Records of robot episodes
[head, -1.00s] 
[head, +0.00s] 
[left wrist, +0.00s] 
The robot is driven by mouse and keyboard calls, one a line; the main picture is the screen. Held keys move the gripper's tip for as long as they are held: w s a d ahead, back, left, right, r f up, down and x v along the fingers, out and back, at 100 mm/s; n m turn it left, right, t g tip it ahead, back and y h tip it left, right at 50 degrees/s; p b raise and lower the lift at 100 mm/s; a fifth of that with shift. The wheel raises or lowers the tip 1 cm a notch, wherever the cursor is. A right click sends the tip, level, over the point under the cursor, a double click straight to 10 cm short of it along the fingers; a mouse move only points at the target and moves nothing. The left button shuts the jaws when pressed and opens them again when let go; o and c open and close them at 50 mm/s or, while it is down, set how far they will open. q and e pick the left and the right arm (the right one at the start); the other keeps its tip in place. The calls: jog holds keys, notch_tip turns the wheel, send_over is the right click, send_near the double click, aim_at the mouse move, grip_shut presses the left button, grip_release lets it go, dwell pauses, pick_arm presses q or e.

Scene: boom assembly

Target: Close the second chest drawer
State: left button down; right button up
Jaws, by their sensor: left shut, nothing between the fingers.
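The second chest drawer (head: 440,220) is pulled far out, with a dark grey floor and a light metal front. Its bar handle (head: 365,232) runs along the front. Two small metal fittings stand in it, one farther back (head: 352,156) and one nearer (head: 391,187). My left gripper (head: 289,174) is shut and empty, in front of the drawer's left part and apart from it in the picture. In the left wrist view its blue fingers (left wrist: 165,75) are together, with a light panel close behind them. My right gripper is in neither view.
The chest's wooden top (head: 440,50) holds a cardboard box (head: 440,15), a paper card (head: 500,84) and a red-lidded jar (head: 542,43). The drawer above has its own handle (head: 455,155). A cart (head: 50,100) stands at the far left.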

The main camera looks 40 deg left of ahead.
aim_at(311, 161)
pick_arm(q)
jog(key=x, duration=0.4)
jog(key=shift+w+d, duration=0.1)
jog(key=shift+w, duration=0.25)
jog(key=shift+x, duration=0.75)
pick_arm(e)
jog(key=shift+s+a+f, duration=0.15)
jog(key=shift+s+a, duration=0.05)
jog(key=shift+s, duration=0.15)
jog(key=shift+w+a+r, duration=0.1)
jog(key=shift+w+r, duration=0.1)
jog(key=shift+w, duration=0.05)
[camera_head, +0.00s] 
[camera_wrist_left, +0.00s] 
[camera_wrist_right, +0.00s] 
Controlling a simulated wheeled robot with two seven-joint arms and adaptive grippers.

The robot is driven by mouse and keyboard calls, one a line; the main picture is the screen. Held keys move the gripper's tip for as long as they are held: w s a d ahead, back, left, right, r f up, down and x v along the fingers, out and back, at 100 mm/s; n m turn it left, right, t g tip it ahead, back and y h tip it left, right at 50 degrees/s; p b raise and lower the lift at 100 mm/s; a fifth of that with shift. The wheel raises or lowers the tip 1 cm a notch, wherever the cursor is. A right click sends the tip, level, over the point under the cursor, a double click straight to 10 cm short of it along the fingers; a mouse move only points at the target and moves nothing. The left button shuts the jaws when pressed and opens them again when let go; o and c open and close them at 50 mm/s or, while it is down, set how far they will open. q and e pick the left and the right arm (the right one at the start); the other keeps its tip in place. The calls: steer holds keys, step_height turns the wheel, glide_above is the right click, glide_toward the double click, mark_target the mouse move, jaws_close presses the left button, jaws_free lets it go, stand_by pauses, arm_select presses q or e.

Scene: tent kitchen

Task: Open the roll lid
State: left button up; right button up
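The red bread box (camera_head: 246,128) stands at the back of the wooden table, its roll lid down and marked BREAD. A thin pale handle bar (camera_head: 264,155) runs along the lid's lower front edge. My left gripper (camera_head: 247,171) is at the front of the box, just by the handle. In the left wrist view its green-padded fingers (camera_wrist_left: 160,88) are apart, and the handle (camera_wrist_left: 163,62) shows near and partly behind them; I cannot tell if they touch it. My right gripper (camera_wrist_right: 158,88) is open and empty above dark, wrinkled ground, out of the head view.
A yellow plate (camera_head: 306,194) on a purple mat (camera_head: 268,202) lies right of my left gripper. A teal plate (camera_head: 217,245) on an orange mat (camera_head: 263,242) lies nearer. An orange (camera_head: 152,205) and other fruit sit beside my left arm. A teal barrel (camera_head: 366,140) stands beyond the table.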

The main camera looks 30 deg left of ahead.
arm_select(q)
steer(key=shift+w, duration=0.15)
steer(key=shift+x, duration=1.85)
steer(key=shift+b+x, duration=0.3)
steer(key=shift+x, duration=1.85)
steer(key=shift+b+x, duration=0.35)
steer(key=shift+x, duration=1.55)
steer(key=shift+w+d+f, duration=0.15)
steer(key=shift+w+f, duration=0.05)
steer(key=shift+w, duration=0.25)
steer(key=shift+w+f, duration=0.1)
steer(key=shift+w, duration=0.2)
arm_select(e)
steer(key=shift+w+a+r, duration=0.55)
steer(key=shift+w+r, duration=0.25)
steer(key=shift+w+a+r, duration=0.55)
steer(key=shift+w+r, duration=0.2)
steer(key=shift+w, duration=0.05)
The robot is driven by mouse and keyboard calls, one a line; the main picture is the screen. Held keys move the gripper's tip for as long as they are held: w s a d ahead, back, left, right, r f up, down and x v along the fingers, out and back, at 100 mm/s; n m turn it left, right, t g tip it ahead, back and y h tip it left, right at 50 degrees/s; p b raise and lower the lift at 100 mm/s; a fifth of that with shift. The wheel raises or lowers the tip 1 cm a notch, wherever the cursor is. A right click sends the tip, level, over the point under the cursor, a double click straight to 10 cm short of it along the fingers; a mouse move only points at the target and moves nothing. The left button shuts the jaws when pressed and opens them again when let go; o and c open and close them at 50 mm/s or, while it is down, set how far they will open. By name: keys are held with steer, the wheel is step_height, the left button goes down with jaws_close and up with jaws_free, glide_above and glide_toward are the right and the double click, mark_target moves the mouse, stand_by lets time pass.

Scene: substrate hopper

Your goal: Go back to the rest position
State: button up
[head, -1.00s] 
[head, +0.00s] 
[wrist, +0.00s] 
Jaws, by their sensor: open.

### [Short task]
Please set down each line of the records exactly as given.

### [Written answer]
[head, -1.00s] 
[head, +0.00s] 
[left wrist, +0.00s] 
The robot is driven by mouse and keyboard calls, one a line; the main picture is the screen. Held keys move the gripper's tip for as long as they are held: w s a d ahead, back, left, right, r f up, down and x v along the fingers, out and back, at 100 mm/s; n m turn it left, right, t g tip it ahead, back and y h tip it left, right at 50 degrees/s; p b raise and lower the lift at 100 mm/s; a fifth of that with shift. The wheel raises or lowers the tip 1 cm a notch, wherever the cursor is. A right click sends the tip, level, over the point under the cursor, a double click straight to 10 cm short of it along the fingers; a mouse move only points at the target and moves nothing. The left button shuts the jaws when pressed and opens them again when let go; o and c open and close them at 50 mm/s or, while it is down, set how far they will open. q and e pick the left and the right arm (the right one at the start); the other keeps its tip in place. The calls: jog holds keys, notch_tip turns the wheel, send_over is the right click, send_near the double click, aim_at the mouse move, grip_shut presses the left button, grip_release lets it go, dwell pauses, pick_arm presses q or e.

Scene: boom assembly

Target: Close the second chest drawer
State: left button down; right button up
Jaws, by their sensor: left shut, nothing between the fingers.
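The second chest drawer (head: 440,220) is pulled far out, with a dark grey floor and a light metal front. Its bar handle (head: 365,232) runs along the front. Two small metal fittings stand in it, one farther back (head: 352,156) and one nearer (head: 391,187). My left gripper (head: 289,174) is shut and empty, in front of the drawer's left part and apart from it in the picture. In the left wrist view its blue fingers (left wrist: 165,75) are together, with a light panel close behind them. My right gripper is in neither view.
The chest's wooden top (head: 440,50) holds a cardboard box (head: 440,15), a paper card (head: 500,84) and a red-lidded jar (head: 542,43). The drawer above has its own handle (head: 455,155). A cart (head: 50,100) stands at the far left.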

The main camera looks 40 deg left of ahead.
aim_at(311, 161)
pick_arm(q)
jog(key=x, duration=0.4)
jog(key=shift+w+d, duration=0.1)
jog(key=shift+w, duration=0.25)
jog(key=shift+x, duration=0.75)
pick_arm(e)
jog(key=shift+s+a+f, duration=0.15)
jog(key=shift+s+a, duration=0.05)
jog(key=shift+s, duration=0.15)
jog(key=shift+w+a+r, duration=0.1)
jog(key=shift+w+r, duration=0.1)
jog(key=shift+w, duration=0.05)
[camera_head, +0.00s] 
[camera_wrist_left, +0.00s] 
[camera_wrist_right, +0.00s] 
Controlling a simulated wheeled robot with two seven-joint arms and adaptive grippers.

The robot is driven by mouse and keyboard calls, one a line; the main picture is the screen. Held keys move the gripper's tip for as long as they are held: w s a d ahead, back, left, right, r f up, down and x v along the fingers, out and back, at 100 mm/s; n m turn it left, right, t g tip it ahead, back and y h tip it left, right at 50 degrees/s; p b raise and lower the lift at 100 mm/s; a fifth of that with shift. The wheel raises or lowers the tip 1 cm a notch, wherever the cursor is. A right click sends the tip, level, over the point under the cursor, a double click straight to 10 cm short of it along the fingers; a mouse move only points at the target and moves nothing. The left button shuts the jaws when pressed and opens them again when let go; o and c open and close them at 50 mm/s or, while it is down, set how far they will open. q and e pick the left and the right arm (the right one at the start); the other keeps its tip in place. The calls: steer holds keys, step_height turns the wheel, glide_above is the right click, glide_toward the double click, mark_target the mouse move, jaws_close presses the left button, jaws_free lets it go, stand_by pauses, arm_select presses q or e.

Scene: tent kitchen

Task: Open the roll lid
State: left button up; right button up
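The red bread box (camera_head: 246,128) stands at the back of the wooden table, its roll lid down and marked BREAD. A thin pale handle bar (camera_head: 264,155) runs along the lid's lower front edge. My left gripper (camera_head: 247,171) is at the front of the box, just by the handle. In the left wrist view its green-padded fingers (camera_wrist_left: 160,88) are apart, and the handle (camera_wrist_left: 163,62) shows near and partly behind them; I cannot tell if they touch it. My right gripper (camera_wrist_right: 158,88) is open and empty above dark, wrinkled ground, out of the head view.
A yellow plate (camera_head: 306,194) on a purple mat (camera_head: 268,202) lies right of my left gripper. A teal plate (camera_head: 217,245) on an orange mat (camera_head: 263,242) lies nearer. An orange (camera_head: 152,205) and other fruit sit beside my left arm. A teal barrel (camera_head: 366,140) stands beyond the table.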

The main camera looks 30 deg left of ahead.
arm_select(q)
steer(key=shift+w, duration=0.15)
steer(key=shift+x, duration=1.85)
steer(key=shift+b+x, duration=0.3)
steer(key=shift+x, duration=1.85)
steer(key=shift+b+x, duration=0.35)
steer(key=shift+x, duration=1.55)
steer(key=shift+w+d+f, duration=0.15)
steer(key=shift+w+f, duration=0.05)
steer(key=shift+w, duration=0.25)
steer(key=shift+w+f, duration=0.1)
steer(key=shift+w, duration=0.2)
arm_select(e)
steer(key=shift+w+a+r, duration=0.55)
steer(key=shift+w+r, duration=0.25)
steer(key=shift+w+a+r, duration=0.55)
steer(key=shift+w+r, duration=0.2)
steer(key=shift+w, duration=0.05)
The robot is driven by mouse and keyboard calls, one a line; the main picture is the screen. Held keys move the gripper's tip for as long as they are held: w s a d ahead, back, left, right, r f up, down and x v along the fingers, out and back, at 100 mm/s; n m turn it left, right, t g tip it ahead, back and y h tip it left, right at 50 degrees/s; p b raise and lower the lift at 100 mm/s; a fifth of that with shift. The wheel raises or lowers the tip 1 cm a notch, wherever the cursor is. A right click sends the tip, level, over the point under the cursor, a double click straight to 10 cm short of it along the fingers; a mouse move only points at the target and moves nothing. The left button shuts the jaws when pressed and opens them again when let go; o and c open and close them at 50 mm/s or, while it is down, set how far they will open. By name: keys are held with steer, the wheel is step_height, the left button goes down with jaws_close and up with jaws_free, glide_above and glide_toward are the right and the double click, mark_target moves the mouse, stand_by lets time pass.

Scene: substrate hopper

Your goal: Go back to the rest position
State: button up
[head, -1.00s] 
[head, +0.00s] 
[wrist, +0.00s] 
Jaws, by their sensor: open.

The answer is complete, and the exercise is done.